How to show the free product of two hyperbolic groups is still a hyperbolic group?

Question

I saw from a paper which claimed that this is a easy consequence from the definitions, but I can't give a proof of it just by the definitions. So could you give me some ideas? Thanks!

Answer 1

Hint 1: Let $S_1$ (resp. $S_2$) be a finite generating set of a hyperbolic group $G_1$ (resp. $G_2$). Then $S_1 \cup S_2$ generates $G_1 \ast G_2$. Moreover, given some $g \in G_1 \ast G_2$, every geodesic between $1$ and $g$ can be written as a sequence of elements $$1, \ s_1^1, \ldots, \ s_1^1 \cdots s_{n_1}^1, \ldots, \ s_1^1 \cdots s_{n_1}^1 \cdots s_1^k \cdots s_{n_k}^k,$$ where, if we set $s^i = s_1^i \cdots s_{n_i}^i$, then $g=s^1 \cdots s^k$ is an alternating word in $G_1$ and $G_2$ and, for every $1 \leq i \leq k$, the path $$1, \ s^i_1, \ldots, \ s^i_1 \cdots s^i_{n_i}$$ defines a geodesic in the Cayley graph of $G_1$ or $G_2$ with respect to the generating set $S_1$ or $S_2$ (depending on whether $s^i \in G_1$ or $s^i \in G_2$).

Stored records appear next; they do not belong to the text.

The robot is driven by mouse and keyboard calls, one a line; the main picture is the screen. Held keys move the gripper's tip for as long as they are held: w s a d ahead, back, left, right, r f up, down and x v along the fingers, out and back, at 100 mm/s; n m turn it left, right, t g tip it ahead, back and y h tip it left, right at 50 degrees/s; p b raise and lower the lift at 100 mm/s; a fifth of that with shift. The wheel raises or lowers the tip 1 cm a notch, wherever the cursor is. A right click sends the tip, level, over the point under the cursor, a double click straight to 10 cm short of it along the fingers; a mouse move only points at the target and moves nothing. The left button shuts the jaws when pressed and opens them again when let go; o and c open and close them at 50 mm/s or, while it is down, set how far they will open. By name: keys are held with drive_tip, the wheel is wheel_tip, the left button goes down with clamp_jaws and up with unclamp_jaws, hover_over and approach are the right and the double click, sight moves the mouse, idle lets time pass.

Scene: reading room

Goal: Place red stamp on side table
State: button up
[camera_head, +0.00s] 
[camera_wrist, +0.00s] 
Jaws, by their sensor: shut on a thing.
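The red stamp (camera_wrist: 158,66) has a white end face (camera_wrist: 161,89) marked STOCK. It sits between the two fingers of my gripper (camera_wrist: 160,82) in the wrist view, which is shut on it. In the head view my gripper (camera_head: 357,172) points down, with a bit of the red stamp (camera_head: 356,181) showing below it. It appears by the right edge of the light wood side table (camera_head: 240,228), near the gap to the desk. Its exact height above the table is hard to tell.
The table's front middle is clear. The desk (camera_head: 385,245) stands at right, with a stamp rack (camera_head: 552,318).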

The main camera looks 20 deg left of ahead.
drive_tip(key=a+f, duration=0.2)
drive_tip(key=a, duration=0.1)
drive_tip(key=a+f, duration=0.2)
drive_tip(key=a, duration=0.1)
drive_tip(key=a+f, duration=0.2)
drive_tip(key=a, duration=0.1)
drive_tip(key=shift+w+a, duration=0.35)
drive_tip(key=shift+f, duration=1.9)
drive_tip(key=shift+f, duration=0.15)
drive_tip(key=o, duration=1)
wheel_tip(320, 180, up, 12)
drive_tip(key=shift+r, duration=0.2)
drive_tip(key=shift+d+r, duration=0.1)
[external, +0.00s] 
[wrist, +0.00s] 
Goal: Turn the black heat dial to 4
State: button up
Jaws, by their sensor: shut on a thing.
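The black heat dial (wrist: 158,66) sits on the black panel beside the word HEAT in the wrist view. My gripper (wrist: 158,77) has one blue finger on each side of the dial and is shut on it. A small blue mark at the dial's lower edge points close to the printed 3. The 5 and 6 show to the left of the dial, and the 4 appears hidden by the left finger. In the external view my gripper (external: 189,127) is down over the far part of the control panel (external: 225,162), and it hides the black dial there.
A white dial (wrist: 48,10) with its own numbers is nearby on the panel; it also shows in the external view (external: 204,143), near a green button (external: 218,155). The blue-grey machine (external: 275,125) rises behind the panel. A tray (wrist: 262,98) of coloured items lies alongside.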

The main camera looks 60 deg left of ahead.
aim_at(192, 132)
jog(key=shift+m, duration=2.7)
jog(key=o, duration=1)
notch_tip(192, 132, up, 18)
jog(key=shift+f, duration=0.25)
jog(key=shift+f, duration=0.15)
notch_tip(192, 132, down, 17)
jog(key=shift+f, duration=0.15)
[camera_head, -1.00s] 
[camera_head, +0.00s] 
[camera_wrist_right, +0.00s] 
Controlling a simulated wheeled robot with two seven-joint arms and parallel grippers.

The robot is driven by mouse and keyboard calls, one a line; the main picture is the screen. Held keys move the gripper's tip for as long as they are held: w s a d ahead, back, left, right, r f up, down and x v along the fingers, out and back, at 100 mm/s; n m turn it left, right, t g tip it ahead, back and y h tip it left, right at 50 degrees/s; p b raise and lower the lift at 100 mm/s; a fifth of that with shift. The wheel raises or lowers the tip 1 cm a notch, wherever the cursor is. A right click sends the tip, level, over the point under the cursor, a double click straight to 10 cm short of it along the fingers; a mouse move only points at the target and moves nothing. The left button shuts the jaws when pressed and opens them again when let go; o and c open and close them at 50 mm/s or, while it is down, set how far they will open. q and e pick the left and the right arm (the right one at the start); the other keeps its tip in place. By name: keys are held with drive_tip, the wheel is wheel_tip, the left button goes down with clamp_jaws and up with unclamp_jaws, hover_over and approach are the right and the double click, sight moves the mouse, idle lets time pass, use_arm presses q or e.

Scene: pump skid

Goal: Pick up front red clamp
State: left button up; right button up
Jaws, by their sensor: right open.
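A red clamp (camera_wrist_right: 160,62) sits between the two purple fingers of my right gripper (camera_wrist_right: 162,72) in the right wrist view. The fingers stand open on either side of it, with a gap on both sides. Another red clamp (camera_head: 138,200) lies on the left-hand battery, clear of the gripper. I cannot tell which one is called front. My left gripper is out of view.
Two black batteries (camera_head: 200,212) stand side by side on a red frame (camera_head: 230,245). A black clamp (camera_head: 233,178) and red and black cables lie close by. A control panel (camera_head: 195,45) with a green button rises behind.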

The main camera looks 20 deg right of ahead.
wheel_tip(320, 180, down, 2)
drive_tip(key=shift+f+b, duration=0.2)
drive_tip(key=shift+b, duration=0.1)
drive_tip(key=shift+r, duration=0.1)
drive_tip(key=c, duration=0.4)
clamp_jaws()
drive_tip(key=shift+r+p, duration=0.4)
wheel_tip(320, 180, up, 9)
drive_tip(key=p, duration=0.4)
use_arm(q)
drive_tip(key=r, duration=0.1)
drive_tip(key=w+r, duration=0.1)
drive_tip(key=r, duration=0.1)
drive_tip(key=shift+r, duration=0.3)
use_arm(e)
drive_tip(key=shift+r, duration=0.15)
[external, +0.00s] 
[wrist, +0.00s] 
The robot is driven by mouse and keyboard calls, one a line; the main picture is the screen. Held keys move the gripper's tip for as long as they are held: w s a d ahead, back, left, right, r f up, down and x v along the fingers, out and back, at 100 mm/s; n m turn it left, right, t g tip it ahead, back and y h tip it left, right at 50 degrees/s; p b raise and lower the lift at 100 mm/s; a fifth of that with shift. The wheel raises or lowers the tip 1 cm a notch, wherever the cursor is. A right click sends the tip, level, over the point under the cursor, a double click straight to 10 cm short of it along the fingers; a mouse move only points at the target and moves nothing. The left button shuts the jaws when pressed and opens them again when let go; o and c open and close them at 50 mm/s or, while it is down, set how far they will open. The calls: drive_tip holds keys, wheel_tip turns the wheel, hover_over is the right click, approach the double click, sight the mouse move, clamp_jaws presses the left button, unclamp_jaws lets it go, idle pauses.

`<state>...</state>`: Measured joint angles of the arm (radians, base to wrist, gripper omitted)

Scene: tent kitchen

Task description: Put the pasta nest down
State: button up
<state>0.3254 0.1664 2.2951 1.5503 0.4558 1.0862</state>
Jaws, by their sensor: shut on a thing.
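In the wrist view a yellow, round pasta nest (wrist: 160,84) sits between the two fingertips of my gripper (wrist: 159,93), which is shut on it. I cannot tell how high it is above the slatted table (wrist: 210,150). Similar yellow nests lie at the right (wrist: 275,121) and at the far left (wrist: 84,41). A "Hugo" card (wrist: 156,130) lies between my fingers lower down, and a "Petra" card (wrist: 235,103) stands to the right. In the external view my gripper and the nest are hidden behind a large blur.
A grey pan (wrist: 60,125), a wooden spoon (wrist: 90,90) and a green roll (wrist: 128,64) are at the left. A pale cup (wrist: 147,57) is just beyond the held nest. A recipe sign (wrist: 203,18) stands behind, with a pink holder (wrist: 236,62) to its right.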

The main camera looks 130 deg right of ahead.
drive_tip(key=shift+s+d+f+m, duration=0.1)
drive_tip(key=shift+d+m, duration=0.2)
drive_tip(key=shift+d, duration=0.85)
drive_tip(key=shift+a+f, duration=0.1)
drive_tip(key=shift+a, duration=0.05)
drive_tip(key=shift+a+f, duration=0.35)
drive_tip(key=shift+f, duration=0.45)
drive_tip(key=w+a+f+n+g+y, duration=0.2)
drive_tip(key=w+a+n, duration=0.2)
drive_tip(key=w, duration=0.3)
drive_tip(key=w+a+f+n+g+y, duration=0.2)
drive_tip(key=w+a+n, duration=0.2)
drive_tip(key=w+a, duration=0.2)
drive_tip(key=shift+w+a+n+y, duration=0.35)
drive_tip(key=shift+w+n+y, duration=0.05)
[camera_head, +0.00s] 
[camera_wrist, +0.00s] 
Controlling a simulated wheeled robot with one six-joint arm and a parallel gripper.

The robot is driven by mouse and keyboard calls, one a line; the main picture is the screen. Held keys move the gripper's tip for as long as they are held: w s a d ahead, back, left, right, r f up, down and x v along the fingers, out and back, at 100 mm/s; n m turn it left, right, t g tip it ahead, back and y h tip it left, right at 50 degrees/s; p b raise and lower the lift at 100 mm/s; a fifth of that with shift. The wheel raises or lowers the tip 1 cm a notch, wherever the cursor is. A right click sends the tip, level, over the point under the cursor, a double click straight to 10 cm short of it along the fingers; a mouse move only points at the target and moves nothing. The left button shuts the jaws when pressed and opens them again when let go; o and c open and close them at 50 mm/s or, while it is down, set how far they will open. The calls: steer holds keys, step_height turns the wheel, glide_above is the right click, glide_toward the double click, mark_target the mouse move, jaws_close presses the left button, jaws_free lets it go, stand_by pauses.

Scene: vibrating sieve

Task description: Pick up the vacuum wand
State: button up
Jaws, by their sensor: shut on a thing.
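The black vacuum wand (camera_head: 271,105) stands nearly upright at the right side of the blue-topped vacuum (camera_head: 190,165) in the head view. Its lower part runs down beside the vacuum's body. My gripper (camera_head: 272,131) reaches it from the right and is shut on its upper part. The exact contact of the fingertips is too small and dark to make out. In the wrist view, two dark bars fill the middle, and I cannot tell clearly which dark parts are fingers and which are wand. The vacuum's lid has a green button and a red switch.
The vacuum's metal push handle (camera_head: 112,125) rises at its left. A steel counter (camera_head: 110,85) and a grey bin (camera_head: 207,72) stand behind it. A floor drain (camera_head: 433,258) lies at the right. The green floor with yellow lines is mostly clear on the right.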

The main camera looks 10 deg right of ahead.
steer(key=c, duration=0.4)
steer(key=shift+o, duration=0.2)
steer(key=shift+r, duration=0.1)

Hint 2: Let $\Delta$ be a geodesic triangle. Say that $1,g,h$ are the three corners of $\Delta$. Written $g$ and $h$ as alternating words, let $p$ denote their maximal common prefix. Then, using the previous description of the geodesics, notice that $p$ belongs to the three sides of $\Delta$.